Gordon’s average has been falling, so he may be getting the night off just to relieve some self-imposed pressure. Niese’s left-handed, which explains Ethier’s absence from the lineup.

15 thoughts on “Game 48, 2014

  1. As much as I have badmouthed Maholm (justifiably, IMO), I’ll still be quick to credit him for stopping the bleeding there.

    Maybe he can contribute as a reliever. Don’t wanna see him start again, period.

    • I need a better explanation. I think he (Puig) left first, the infield fly rule was evoked, and he took off for second when the ball fell to the ground. He went past second base and was tagged out.

    • You have probably seen video of the play by now but Puig started the problem by turning his back to the play, put his head down, and slowly started to walk back to first. He heard something, looked at the ball on the ground, and took off thinking he had to run or be forced out at second.

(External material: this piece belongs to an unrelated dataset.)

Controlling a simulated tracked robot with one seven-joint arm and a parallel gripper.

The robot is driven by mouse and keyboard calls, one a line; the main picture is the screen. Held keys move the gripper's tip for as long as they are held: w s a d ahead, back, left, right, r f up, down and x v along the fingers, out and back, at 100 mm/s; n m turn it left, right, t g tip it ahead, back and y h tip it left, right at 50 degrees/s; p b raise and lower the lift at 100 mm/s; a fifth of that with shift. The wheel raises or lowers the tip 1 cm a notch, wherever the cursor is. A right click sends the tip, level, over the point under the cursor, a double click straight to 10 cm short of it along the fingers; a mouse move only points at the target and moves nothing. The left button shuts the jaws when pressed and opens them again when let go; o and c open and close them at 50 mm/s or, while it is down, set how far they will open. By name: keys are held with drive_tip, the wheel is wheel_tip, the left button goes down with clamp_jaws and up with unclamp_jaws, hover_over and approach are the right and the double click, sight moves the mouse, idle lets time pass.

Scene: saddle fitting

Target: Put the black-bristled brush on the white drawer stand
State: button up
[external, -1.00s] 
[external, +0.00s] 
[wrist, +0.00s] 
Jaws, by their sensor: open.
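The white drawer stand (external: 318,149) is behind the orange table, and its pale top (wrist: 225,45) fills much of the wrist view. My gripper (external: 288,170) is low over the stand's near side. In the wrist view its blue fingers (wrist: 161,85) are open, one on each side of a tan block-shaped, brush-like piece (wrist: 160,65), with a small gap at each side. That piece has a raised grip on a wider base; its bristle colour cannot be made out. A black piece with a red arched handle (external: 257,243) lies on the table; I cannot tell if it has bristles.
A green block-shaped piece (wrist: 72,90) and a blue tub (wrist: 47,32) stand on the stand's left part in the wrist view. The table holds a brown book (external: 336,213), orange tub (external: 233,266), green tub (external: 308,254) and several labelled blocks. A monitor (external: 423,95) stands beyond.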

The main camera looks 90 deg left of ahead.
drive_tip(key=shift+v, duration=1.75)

      Where was Lopes? The Mets infielders through to second to get the force and only tagged Puig after they were yelled at to do so. The umpire waited too long to call the infield fly rule. No one seemed to realize that there was no longer a force at second once the rule was called because Ramirez was out by the rule and therefore first base was Puig’s to keep.

      Puig got way too much blame for the mishap. Too many others were just as guilty, starting with Lopes and then the umpire, etc.

  2. Actually, Hannibal Tyson Olivo just wanted to move up the June 1 opt out date in his contract.

    The Dodgers were happy to oblige.

    Kasten nailed it: “…Olivo’s actions were “unimaginable, inconceivable and, frankly, unforgivable.”